SHORT PROBLEM
Repeat each entry as written, dropping any picture you find.

DATA FOR THIS EXERCISE
◆ ◆ ◆

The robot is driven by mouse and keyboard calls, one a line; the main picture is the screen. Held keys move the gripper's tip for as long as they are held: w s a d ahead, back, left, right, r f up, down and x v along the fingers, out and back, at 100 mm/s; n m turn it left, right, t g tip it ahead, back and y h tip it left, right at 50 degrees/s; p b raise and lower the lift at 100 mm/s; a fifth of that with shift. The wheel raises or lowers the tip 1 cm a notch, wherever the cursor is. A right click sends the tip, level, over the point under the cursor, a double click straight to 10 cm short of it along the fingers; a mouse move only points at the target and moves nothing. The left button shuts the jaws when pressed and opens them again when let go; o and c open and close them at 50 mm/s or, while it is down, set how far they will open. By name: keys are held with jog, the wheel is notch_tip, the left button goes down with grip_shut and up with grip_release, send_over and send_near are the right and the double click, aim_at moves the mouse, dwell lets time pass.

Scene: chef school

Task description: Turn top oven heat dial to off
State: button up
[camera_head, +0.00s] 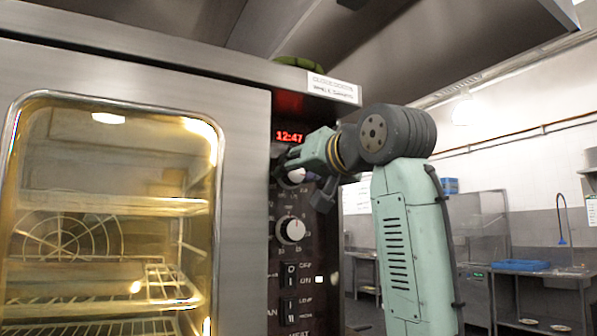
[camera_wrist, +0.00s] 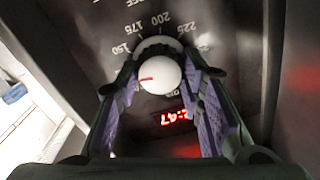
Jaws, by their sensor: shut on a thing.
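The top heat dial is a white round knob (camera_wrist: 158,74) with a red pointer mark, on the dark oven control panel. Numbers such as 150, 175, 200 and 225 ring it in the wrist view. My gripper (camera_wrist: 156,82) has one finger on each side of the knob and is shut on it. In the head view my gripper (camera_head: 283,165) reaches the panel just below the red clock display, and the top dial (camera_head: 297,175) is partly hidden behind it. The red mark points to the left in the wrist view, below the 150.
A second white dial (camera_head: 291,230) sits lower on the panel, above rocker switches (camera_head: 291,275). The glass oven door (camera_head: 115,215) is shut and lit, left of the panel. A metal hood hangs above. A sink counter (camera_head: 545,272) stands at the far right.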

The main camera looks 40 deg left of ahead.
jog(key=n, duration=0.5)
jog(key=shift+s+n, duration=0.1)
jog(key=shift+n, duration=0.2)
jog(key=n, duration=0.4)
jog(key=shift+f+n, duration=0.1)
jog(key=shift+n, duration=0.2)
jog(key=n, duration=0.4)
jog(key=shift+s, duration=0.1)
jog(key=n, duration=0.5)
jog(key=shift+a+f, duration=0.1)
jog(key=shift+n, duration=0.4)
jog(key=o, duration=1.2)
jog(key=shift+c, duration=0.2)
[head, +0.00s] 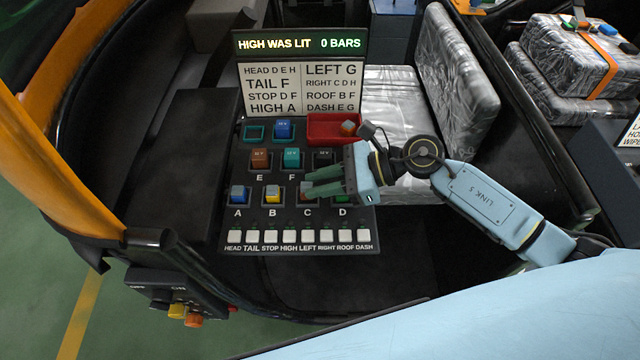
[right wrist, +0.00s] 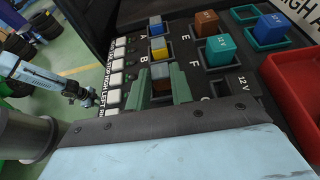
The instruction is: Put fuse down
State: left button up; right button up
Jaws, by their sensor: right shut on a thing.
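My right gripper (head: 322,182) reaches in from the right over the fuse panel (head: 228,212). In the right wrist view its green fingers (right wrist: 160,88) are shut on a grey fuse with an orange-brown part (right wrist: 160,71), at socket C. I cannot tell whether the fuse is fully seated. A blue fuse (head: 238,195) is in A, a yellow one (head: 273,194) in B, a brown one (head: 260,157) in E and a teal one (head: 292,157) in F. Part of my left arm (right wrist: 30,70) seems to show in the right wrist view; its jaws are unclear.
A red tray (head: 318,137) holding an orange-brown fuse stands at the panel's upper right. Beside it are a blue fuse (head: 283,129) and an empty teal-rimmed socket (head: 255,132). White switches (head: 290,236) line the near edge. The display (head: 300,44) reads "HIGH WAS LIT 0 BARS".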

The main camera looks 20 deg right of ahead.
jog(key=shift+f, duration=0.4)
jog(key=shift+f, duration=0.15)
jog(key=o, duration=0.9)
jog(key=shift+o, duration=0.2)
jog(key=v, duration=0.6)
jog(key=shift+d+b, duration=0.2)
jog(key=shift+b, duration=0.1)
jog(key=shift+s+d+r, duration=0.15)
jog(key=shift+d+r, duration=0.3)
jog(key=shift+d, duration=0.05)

◆ ◆ ◆

TASK OUTPUT
The robot is driven by mouse and keyboard calls, one a line; the main picture is the screen. Held keys move the gripper's tip for as long as they are held: w s a d ahead, back, left, right, r f up, down and x v along the fingers, out and back, at 100 mm/s; n m turn it left, right, t g tip it ahead, back and y h tip it left, right at 50 degrees/s; p b raise and lower the lift at 100 mm/s; a fifth of that with shift. The wheel raises or lowers the tip 1 cm a notch, wherever the cursor is. A right click sends the tip, level, over the point under the cursor, a double click straight to 10 cm short of it along the fingers; a mouse move only points at the target and moves nothing. The left button shuts the jaws when pressed and opens them again when let go; o and c open and close them at 50 mm/s or, while it is down, set how far they will open. By name: keys are held with jog, the wheel is notch_tip, the left button goes down with grip_shut and up with grip_release, send_over and send_near are the right and the double click, aim_at moves the mouse, dwell lets time pass.

Scene: chef school

Task description: Turn top oven heat dial to off
State: button up
[camera_head, +0.00s] 
[camera_wrist, +0.00s] 
Jaws, by their sensor: shut on a thing.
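The top heat dial is a white round knob (camera_wrist: 158,74) with a red pointer mark, on the dark oven control panel. Numbers such as 150, 175, 200 and 225 ring it in the wrist view. My gripper (camera_wrist: 156,82) has one finger on each side of the knob and is shut on it. In the head view my gripper (camera_head: 283,165) reaches the panel just below the red clock display, and the top dial (camera_head: 297,175) is partly hidden behind it. The red mark points to the left in the wrist view, below the 150.
A second white dial (camera_head: 291,230) sits lower on the panel, above rocker switches (camera_head: 291,275). The glass oven door (camera_head: 115,215) is shut and lit, left of the panel. A metal hood hangs above. A sink counter (camera_head: 545,272) stands at the far right.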

The main camera looks 40 deg left of ahead.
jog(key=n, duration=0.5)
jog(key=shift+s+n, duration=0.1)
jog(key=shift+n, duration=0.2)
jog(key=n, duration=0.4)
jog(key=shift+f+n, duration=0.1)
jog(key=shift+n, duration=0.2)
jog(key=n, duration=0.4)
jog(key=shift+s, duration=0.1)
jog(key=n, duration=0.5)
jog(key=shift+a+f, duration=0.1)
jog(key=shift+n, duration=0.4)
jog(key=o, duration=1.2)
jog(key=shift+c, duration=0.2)
[head, +0.00s] 
[right wrist, +0.00s] 
The instruction is: Put fuse down
State: left button up; right button up
Jaws, by their sensor: right shut on a thing.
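My right gripper (head: 322,182) reaches in from the right over the fuse panel (head: 228,212). In the right wrist view its green fingers (right wrist: 160,88) are shut on a grey fuse with an orange-brown part (right wrist: 160,71), at socket C. I cannot tell whether the fuse is fully seated. A blue fuse (head: 238,195) is in A, a yellow one (head: 273,194) in B, a brown one (head: 260,157) in E and a teal one (head: 292,157) in F. Part of my left arm (right wrist: 30,70) seems to show in the right wrist view; its jaws are unclear.
A red tray (head: 318,137) holding an orange-brown fuse stands at the panel's upper right. Beside it are a blue fuse (head: 283,129) and an empty teal-rimmed socket (head: 255,132). White switches (head: 290,236) line the near edge. The display (head: 300,44) reads "HIGH WAS LIT 0 BARS".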

The main camera looks 20 deg right of ahead.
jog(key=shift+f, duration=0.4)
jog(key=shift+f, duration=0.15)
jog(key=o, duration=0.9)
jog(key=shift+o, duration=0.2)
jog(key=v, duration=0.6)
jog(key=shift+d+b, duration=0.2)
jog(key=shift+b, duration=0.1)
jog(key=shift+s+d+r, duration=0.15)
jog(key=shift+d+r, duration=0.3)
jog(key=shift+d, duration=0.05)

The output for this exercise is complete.